## SHORT PROBLEM
From the records below, copy out exactly the lines from the one containing "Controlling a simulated" to the one containing "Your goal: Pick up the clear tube", both included. Add nothing else.

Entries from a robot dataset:
□ □ □ □ □ □ □

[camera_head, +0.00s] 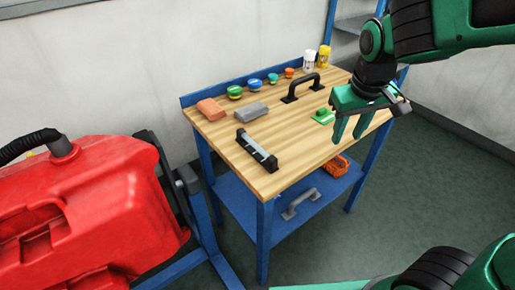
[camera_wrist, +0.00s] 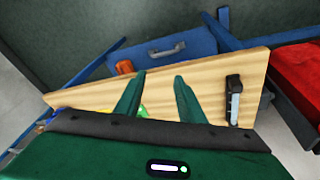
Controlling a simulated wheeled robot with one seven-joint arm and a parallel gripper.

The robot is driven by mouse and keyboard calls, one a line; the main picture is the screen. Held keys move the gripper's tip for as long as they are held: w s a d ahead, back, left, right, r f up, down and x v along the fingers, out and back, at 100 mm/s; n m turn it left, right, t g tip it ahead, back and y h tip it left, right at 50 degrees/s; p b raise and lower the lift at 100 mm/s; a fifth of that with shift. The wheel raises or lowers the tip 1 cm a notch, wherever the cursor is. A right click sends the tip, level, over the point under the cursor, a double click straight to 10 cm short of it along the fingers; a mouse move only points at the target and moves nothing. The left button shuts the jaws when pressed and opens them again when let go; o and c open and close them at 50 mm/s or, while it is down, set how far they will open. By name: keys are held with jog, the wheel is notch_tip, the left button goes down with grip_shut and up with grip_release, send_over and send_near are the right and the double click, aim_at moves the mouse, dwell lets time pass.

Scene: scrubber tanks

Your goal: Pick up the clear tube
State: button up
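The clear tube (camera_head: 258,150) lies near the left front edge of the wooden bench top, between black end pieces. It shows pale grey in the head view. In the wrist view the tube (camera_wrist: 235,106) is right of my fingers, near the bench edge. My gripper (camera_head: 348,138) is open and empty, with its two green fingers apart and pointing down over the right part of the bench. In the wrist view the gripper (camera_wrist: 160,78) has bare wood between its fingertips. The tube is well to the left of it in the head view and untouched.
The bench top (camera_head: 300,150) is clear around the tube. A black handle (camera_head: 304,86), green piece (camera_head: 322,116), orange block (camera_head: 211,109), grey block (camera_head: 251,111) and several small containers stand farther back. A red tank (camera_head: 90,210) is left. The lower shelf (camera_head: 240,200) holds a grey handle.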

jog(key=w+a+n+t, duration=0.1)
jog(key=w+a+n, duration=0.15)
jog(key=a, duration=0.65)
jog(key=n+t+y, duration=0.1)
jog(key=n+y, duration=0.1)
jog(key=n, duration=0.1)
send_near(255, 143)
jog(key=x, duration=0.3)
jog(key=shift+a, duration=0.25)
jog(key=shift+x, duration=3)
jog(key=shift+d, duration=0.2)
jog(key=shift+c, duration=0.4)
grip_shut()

□ □ □ □ □ □ □

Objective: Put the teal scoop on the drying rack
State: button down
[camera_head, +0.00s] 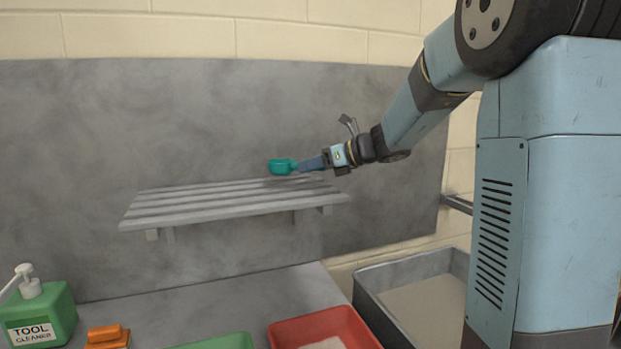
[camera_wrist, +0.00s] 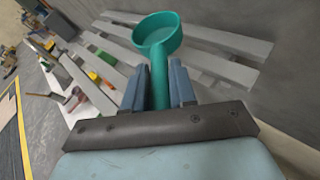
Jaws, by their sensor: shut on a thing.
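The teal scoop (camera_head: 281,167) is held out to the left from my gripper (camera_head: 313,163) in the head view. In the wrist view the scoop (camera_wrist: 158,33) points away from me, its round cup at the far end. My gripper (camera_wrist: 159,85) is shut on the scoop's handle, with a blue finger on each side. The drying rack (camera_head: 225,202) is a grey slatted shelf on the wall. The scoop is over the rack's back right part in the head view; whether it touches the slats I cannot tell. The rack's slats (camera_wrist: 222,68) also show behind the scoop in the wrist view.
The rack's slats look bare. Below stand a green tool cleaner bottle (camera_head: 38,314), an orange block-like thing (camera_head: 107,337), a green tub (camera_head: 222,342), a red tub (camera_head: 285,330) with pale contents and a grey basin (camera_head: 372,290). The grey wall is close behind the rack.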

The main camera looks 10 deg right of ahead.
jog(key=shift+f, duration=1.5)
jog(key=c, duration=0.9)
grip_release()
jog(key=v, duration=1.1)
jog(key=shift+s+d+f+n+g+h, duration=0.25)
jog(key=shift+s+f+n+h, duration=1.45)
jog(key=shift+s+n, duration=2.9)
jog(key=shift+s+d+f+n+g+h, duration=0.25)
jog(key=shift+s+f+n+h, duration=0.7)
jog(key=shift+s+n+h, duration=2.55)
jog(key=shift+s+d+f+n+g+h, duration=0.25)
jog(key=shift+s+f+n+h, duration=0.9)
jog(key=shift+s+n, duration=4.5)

□ □ □ □ □ □ □

## SOLUTION FOR THIS PROBLEM
Controlling a simulated wheeled robot with one seven-joint arm and a parallel gripper.

The robot is driven by mouse and keyboard calls, one a line; the main picture is the screen. Held keys move the gripper's tip for as long as they are held: w s a d ahead, back, left, right, r f up, down and x v along the fingers, out and back, at 100 mm/s; n m turn it left, right, t g tip it ahead, back and y h tip it left, right at 50 degrees/s; p b raise and lower the lift at 100 mm/s; a fifth of that with shift. The wheel raises or lowers the tip 1 cm a notch, wherever the cursor is. A right click sends the tip, level, over the point under the cursor, a double click straight to 10 cm short of it along the fingers; a mouse move only points at the target and moves nothing. The left button shuts the jaws when pressed and opens them again when let go; o and c open and close them at 50 mm/s or, while it is down, set how far they will open. By name: keys are held with jog, the wheel is notch_tip, the left button goes down with grip_shut and up with grip_release, send_over and send_near are the right and the double click, aim_at moves the mouse, dwell lets time pass.

Scene: scrubber tanks

Your goal: Pick up the clear tube

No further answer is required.